3. Virtual Mediation
In today’s environment, many mediations occur via videoconference. I offer full remote mediation services using Zoom and other secure platforms. Virtual mediation offers tremendous flexibility — especially for busy professionals, clients in different states, or matters with logistical barriers. My virtual sessions include virtual breakout rooms, screen sharing, and private caucusing, all with the same structure and integrity as in-person sessions.
My Role as Mediator
I see my role not simply as a neutral party, but as an architect of productive conversation. I manage conflict, guide process, reduce emotional static, and — when necessary — help parties better understand the legal and practical implications of their choices.
I come to each mediation prepared, having read the submissions and studied the issues. I work hard to create a respectful, focused environment. I don’t waste people’s time, but I don’t rush them either. And I believe that every case has a path to resolution — it’s just a matter of helping the parties find it.
As someone who has spent decades in litigation, I respect the role of advocates and understand the tactical concerns they bring to the table. I create space for advocacy without allowing it to overwhelm progress. I encourage direct engagement while also protecting vulnerable parties.
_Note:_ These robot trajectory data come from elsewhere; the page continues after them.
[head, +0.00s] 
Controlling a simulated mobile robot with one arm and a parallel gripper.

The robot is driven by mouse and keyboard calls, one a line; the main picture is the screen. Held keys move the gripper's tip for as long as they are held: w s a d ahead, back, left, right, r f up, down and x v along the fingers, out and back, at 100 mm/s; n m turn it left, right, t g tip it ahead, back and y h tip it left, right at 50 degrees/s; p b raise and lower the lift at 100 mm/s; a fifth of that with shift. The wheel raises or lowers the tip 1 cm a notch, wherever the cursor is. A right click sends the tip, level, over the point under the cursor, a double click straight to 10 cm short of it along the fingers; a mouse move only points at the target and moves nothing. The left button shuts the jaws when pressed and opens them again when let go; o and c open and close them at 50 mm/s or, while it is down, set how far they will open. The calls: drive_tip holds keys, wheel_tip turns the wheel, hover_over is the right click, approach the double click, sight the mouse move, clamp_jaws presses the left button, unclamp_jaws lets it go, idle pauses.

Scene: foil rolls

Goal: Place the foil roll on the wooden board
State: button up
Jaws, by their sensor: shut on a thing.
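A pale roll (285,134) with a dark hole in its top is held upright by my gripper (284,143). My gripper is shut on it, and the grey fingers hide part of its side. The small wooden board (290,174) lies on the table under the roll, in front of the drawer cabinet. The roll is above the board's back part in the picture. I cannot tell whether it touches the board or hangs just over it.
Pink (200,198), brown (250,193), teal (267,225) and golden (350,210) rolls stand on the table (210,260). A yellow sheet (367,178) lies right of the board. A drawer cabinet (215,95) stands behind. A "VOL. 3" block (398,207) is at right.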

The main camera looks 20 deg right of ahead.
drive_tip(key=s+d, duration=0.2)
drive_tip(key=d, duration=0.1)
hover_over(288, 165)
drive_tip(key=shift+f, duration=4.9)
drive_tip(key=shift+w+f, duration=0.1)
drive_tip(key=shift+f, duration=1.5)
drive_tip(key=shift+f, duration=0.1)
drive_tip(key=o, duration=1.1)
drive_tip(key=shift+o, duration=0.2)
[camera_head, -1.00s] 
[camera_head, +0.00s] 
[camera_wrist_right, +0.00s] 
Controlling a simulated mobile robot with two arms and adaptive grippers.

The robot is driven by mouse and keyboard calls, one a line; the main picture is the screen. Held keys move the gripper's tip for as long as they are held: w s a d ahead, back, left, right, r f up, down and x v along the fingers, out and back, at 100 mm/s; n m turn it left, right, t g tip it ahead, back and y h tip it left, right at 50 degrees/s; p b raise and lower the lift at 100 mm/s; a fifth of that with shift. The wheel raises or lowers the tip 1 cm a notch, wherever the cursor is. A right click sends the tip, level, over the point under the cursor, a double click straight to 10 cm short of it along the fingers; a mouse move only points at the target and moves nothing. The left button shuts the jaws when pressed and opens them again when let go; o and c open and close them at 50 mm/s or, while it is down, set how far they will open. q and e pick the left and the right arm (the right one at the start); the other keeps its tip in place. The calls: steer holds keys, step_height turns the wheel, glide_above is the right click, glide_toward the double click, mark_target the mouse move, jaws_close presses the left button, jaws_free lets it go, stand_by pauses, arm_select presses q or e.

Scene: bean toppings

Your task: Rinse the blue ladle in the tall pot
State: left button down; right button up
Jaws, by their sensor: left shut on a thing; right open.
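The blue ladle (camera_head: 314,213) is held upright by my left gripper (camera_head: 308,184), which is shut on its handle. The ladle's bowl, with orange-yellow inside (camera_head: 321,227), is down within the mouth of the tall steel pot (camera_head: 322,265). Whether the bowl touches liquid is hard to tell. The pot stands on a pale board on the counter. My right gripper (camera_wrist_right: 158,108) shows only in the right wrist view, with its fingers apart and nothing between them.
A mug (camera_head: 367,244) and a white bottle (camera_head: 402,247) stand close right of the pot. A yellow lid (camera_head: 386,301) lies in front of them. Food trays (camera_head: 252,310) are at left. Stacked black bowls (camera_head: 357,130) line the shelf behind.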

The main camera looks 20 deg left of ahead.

And when the time is right, I push — gently but firmly — toward agreement.
When to Consider Mediation
Mediation can be useful at virtually any stage of a dispute — before litigation begins, during the pendency of a lawsuit, or even post-judgment. Early mediation (especially as part of Early Dispute Resolution strategies) can avoid unnecessary cost and escalation. But even in entrenched, high-conflict cases, mediation can be a lifeline.
If you’re a party in conflict, a lawyer looking for a trusted neutral, or a judge seeking to refer a case, I’m here to help. Mediation is not magic. But when done well, it can lead to solutions that no judge or jury could ever craft — and that no litigant ever regrets finding.